Construction at West Coast ports and rail yards could be affected by one big project: the Panama Canal. The wider waterway will let bigger ships bypass the West Coast.
Simonson said there is a real risk of that happening, so the ports of Los Angeles and Long Beach have been improving intermodal connections trying to remain competitive. He said he was in Houston a few weeks ago and the mayor gave a speech about expanding port operations there.
Before post-Panamax ships can arrive on the East Coast, those ports will have to dredge their harbors. Simonson said few have been dredged, but the ports have until late 2014 to prepare.
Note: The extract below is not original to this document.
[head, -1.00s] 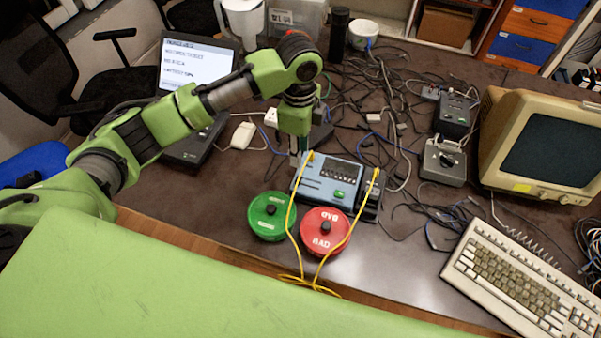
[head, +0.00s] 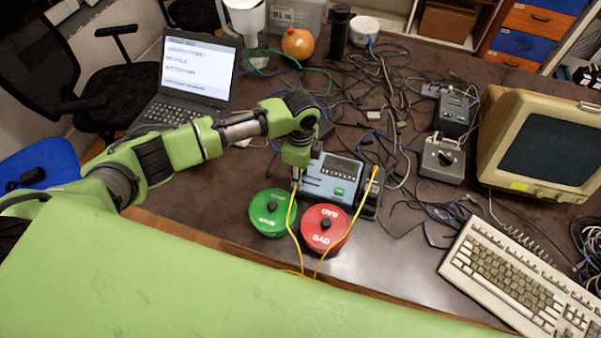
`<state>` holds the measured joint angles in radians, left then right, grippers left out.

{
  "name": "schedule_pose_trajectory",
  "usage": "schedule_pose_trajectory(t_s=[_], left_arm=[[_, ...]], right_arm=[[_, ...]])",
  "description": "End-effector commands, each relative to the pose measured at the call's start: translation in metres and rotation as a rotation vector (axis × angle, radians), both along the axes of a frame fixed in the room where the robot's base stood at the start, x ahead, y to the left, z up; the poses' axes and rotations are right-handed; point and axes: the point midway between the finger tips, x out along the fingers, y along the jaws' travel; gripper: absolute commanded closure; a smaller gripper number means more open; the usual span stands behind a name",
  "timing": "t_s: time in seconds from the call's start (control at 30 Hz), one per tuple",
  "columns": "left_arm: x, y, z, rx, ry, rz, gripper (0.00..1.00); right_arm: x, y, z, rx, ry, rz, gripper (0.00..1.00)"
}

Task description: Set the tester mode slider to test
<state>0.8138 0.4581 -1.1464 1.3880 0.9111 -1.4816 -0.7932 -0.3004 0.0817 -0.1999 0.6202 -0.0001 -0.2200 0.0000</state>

A major dilemma facing contractors is the combination of shrinking margins and escalating prices for construction materials. “It’s been a really tough four years for contractors,” Simonson said.
Last year, materials prices were up 5.3 percent but prices for finished projects couldn’t match that: industrial building prices were up 3.3 percent, warehouses 3.8 percent, office buildings 3.9 percent and schools 4.7 percent.
Simonson said that’s better than a year ago, when bid prices were dropping, but contractors will still have a tough go in 2012.
When contractors were asked if they adjusted bids last year, 62 percent nationally and in-state said they were lower. For 2012, only 20 percent of the national contractors and 14 percent of the in-state contractors said they expect further declines.
As for materials, Simonson said, “I think we’re in for another year of volatility in oil and metals.”
Last year, copper and steel prices initially shot up, but copper ended the year down. Simonson said steel prices were moving up in December and early January, but may be leveling off. He said a lot will depend on demand from China and developing countries.
Diesel prices are about 15 percent higher than they were a year ago, but aren’t moving sharply higher like they did in early 2011. Still, Simonson said prices will be volatile unless there’s a resolution to threatened blockades in the Strait of Hormuz.
Prices for concrete and lumber are expected to be subdued this year, barring a major rise in housing, highway and heavy construction, he said.
Simonson said he’s looking for construction materials prices to rise between 4 and 6 percent this year. But, general contractors will only be able to raise their prices between 2 and 4 percent, so they will have to find ways to increase productivity or their margins may get squeezed even more, he said.
Some of those productivity measures are BIM, scheduling software and GPS/laser-guided systems for grading and close-tolerance work. More contractors said they are using BIM.
Simonson said some firms will go back to their original niches this year while others will close their doors. That will take some pressure off the survivors. He said subcontractors will be more vulnerable because most of them have less to fall back on, in terms of backlog, and have less equipment they can sell or offices to close.